PostgreSQL Cluster 功能開發 - Pgpool-II

藉由前文介紹的 PostgreSQL Physical Replication，我們得以將單一 PostgreSQL server 的資料同步至多個 Server，並且每個 Server 都能獨立處理 Read request，不過前文也有提到 PostgreSQL 原生並沒有支援 Load balancing, high availability 等功能、特性，我們需要多一層額外的 Proxy 來達到這些功能。這篇文章將介紹其中一種功能較完善的選擇 — Pgpool-II 以及其簡易配置。

以下內容、圖片與 Pgpool-II 配置大多參考 Pgpool-II 官方文件

What is Pgpool-II? What Features Does It Support?

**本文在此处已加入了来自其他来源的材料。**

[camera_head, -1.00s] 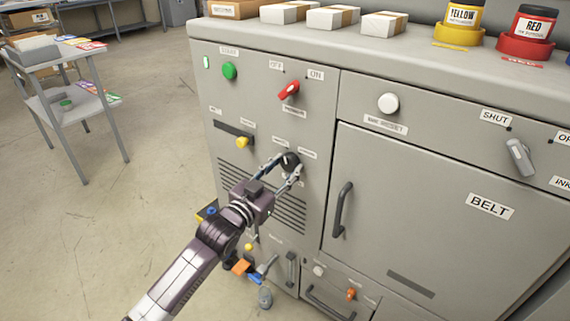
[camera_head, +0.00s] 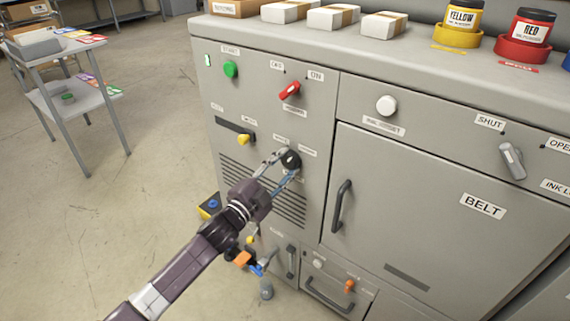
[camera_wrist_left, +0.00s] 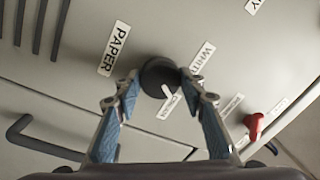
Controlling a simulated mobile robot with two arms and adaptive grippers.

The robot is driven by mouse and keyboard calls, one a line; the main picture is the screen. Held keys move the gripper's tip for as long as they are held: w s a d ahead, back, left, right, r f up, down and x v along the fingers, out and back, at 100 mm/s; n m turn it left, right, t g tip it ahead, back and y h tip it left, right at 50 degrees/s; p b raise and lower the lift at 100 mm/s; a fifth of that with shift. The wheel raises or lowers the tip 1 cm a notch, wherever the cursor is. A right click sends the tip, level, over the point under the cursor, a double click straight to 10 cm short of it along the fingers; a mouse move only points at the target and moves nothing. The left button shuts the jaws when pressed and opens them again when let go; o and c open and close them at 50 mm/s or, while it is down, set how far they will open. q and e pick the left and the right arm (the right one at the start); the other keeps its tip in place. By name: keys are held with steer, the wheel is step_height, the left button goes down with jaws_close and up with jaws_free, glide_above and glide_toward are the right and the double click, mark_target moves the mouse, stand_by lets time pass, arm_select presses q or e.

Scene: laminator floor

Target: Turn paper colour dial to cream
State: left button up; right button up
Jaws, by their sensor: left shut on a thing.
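The paper colour dial (camera_head: 291,161) is a round black knob on the grey machine front, beside small white labels. In the left wrist view the dial (camera_wrist_left: 158,78) sits between my fingertips. A label PAPER (camera_wrist_left: 114,48) is left of it, a label WHITE (camera_wrist_left: 203,57) right of it, and a small label (camera_wrist_left: 170,101), partly hidden and hard to read, just below it. My left gripper (camera_head: 281,163) is shut on the dial, one finger on each side. My right gripper is not in view.
Nearby on the panel are a yellow knob (camera_head: 244,139), a red switch (camera_head: 289,90), a green button (camera_head: 231,69) and a black door handle (camera_head: 341,206).

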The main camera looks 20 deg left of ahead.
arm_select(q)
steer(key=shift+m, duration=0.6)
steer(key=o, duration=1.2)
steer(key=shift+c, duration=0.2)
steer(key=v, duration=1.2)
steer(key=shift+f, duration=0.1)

Pgpool-II 管理一組 PostgreSQL server (Pool of PostgreSQL servers)，如前文所述可以視為一個中介層，即對 Application 來說他就是 PostgreSQL server，對 Server 來說則視 Pgpool-II 為 Client：

flowchart TD
    App["Application"] --> Pgpool["Pgpool-II"]

    Pgpool --> cluster

subgraph cluster["PostgreSQL Servers "]
    direction LR
    Master -- "Physical Replication" --> Slaves
end

其所支援的功能大致條列如下:

Performance
- Load balancing: 將 Read queries 分配至多個 Servers (Write queries 只能導至 Primary server)。
- Connection pooling: 類似 pgbouncer, pgcat，Reuse 已建立的連線來減少連線開銷。
- In-memory query cache: Cache SELECT Query 的結果來加快重複查詢速度。
High availability
- For PostgresQL databases
  - Replication: Pgpool-II-II 也有支援自己的 Replication，不過一般還是會建議用 PostgreSQL 原生的 Physical(Streaming) replication，詳見上一篇介紹。
  - Automatic failover: Primary server 故障時將其自動轉移至其他 Standby server，繼續提供服務。
  - Online Recovery: 將 Detached Server 重新以 Standby server 的身分 Attach 回來。
- For Pgpool-II
  - Watchdog: Coordination service，協調多個 Pgpool-II 節點，進行 Failure detection，避免 Single point of failure 和 Split brain 等現象。當目前的 Active Pgpool-II 故障時，Standby Pgpool-II 會被 Promoted 為 Active 然後接管 Virtual IP，讓上層 Application 連線。

Setup Steps and Configuration

從上一節可以看出 Pgpool-II 支援的功能相當豐富，這一節我將介紹其中關於 Load balancing 和 Automatic failover 大致的設定流程。

以下的 Command 和 Configuration 都僅供參考，請依實際環境與需求調整。

General Setup

Setup PostgreSQL physical replication. For detailed setup instruction, refer to the example in the last article.

Create role for replication and grant permission to show more information in SHOW POOL NODES command result:

1 2	psql -U postgres -tA -c "CREATE ROLE replication WITH LOGIN REPLICATION;" psql -U postgres -tA -c "GRANT pg_monitor TO replication;"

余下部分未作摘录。